Limited export activity, in conjunction with high import needs, led to a surging trade balance deficit, mirroring the steady deterioration of the country’s competitiveness, also leading to a significant current account deficit. This deterioration was one of the three primary factors that led to 2009’s economic crisis.
After the implementation of the structural adjustment programs, the country’s trade balance started to gradually improve, supported by continuous current account surpluses. However, this recovery can be attributed to a decrease in imports, rather than an increase in exports. Among the European countries that resorted to support programs, Greece was the only one failing to register a considerable increase in exports but is starting to show some promising signs.

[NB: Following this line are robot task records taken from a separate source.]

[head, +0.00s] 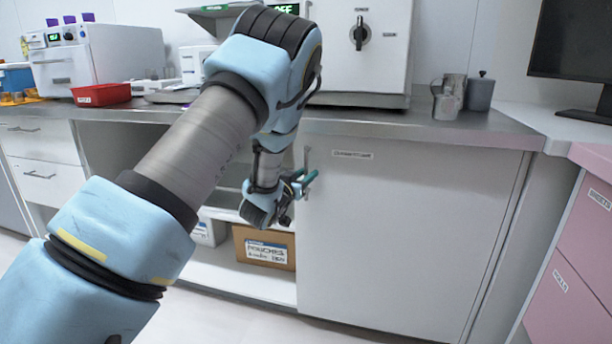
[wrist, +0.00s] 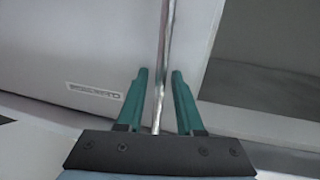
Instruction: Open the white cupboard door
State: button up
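The white cupboard door (head: 410,240) is under the counter, right of centre in the head view, and looks closed. It has a small label near its top. Its upright metal bar handle (head: 306,158) is at the door's left edge. The handle also shows in the wrist view (wrist: 163,60), running down between the fingers. My gripper (head: 307,181) is at the handle, with a teal finger on each side of it. In the wrist view my gripper (wrist: 160,75) is open, with a visible gap between each finger and the bar.
Left of the door is an open shelf space with a cardboard box (head: 264,248) and a white box (head: 208,231). The counter (head: 430,130) above holds metal cups (head: 449,97), a red bin (head: 101,94) and appliances. Pink drawers (head: 580,250) stand at the right. Floor room in front is partly visible.

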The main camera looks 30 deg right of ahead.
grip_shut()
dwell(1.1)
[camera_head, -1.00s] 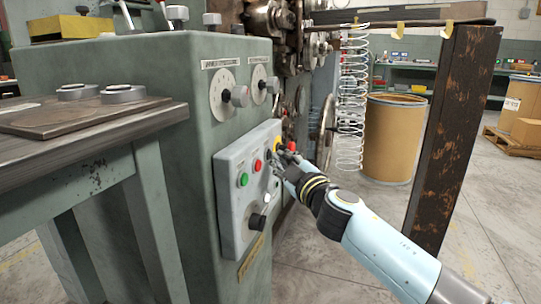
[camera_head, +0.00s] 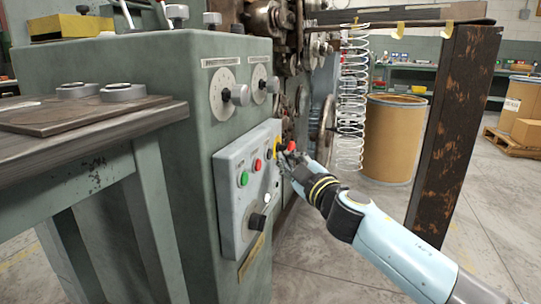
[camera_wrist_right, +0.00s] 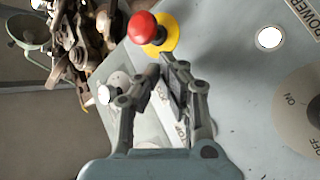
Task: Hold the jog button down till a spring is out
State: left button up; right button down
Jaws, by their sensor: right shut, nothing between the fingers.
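The grey control panel (camera_head: 232,205) is on the machine's green cabinet. It carries a green button (camera_head: 244,179), a red button (camera_head: 258,165) and a small dark button (camera_head: 268,155); I cannot read which is the jog button. A red mushroom button (camera_head: 291,146) on a yellow ring is at its far end. My right gripper (camera_head: 281,164) is shut and empty, close to the panel's far part. In the right wrist view, its fingertips (camera_wrist_right: 170,70) are just below the red mushroom button (camera_wrist_right: 142,27), hiding part of the panel. Contact cannot be told. My left gripper is not in view.
Coiled springs (camera_head: 351,105) hang from a rail right of the machine. A rusty post (camera_head: 453,130) and a brown drum (camera_head: 393,140) stand beyond my right arm. A metal-topped bench (camera_head: 95,125) is at left. A black knob (camera_head: 257,221) sits low on the panel.

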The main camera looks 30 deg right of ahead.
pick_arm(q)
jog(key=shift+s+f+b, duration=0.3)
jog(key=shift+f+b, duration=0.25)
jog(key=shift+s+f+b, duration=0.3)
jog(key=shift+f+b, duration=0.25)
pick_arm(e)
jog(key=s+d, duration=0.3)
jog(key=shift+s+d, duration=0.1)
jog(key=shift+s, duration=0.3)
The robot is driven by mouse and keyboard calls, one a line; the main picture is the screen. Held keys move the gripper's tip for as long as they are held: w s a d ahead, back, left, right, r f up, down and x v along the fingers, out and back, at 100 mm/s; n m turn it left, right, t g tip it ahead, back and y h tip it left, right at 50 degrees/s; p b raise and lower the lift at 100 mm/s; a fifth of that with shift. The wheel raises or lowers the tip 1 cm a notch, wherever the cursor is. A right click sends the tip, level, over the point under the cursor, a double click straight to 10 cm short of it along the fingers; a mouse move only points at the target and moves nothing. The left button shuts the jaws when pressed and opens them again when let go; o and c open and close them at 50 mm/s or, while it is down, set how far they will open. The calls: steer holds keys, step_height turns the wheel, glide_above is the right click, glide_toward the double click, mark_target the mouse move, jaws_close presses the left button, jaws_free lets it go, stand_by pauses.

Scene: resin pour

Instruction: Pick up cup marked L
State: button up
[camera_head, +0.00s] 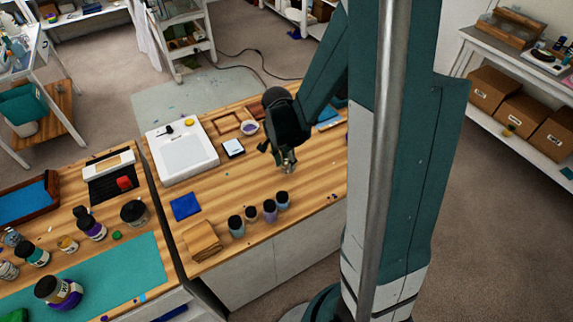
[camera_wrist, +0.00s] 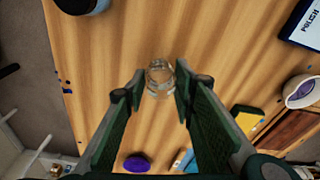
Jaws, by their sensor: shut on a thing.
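A small clear cup (camera_wrist: 159,77) is between the fingertips of my gripper (camera_wrist: 160,82) in the wrist view. My gripper is shut on it. In the head view my gripper (camera_head: 288,163) points down over the middle worktable, with the clear cup (camera_head: 290,169) small at its tips. I cannot read any letter on the cup. I cannot tell whether its base touches the wood. A white cup with purple contents (camera_wrist: 301,92) stands to the right in the wrist view, and it also shows in the head view (camera_head: 249,128).
Several dark-lidded jars (camera_head: 269,212) stand along the table's front edge. A blue square (camera_head: 185,206), a wooden block (camera_head: 201,241), a white tray (camera_head: 182,155) and a small scale (camera_head: 233,147) lie to the left. A purple disc (camera_wrist: 137,163) lies near the cup.

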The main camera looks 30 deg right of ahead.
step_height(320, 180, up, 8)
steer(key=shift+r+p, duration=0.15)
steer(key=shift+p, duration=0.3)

The above show that the problem is structural and concerns both Greek companies as well as the Greek entrepreneurial environment in general. Therefore, the reasons behind the country’s limited extroversion can be traced back to the organizational structure, small size and other intrinsic characteristics of Greek enterprises, coupled with the lack of an institutional framework and strong motives.
These findings, as well as the structural problems of Greek companies, are examined in greater detail in our survey, Made in Greece: The Greek exports challenge.
EY has identified a number of structural changes needed in order for both Greek enterprises and the Greek State to win the exports challenge. The establishment of an exports culture, the change of organizational structures and the adoption of a new philosophy, are essential prerequisites for Greek export enterprises in order to succeed in foreign markets. The State should focus on creating a unified export apparatus devoid of all bureaucratic complexities, setting a long-term national export strategy, which will be further promoted by a distinct national brand.